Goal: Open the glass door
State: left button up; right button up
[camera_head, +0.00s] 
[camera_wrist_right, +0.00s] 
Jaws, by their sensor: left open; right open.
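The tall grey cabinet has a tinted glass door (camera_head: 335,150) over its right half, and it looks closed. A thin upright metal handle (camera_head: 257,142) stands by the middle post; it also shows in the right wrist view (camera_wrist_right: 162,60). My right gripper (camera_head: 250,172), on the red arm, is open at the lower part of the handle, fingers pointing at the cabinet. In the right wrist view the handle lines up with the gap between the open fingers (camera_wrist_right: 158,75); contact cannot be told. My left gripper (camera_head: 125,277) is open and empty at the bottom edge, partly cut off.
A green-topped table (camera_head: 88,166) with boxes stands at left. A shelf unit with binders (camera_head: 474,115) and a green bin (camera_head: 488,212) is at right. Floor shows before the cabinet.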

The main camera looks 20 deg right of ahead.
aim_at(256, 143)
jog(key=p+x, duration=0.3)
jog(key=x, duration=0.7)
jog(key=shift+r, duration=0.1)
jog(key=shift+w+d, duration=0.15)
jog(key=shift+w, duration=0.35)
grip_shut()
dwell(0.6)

### Task prompt
Copy the material above verbatim.

### Task solution
Goal: Open the glass door
State: left button up; right button up
[camera_head, +0.00s] 
[camera_wrist_right, +0.00s] 
Jaws, by their sensor: left open; right open.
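The tall grey cabinet has a tinted glass door (camera_head: 335,150) over its right half, and it looks closed. A thin upright metal handle (camera_head: 257,142) stands by the middle post; it also shows in the right wrist view (camera_wrist_right: 162,60). My right gripper (camera_head: 250,172), on the red arm, is open at the lower part of the handle, fingers pointing at the cabinet. In the right wrist view the handle lines up with the gap between the open fingers (camera_wrist_right: 158,75); contact cannot be told. My left gripper (camera_head: 125,277) is open and empty at the bottom edge, partly cut off.
A green-topped table (camera_head: 88,166) with boxes stands at left. A shelf unit with binders (camera_head: 474,115) and a green bin (camera_head: 488,212) is at right. Floor shows before the cabinet.

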The main camera looks 20 deg right of ahead.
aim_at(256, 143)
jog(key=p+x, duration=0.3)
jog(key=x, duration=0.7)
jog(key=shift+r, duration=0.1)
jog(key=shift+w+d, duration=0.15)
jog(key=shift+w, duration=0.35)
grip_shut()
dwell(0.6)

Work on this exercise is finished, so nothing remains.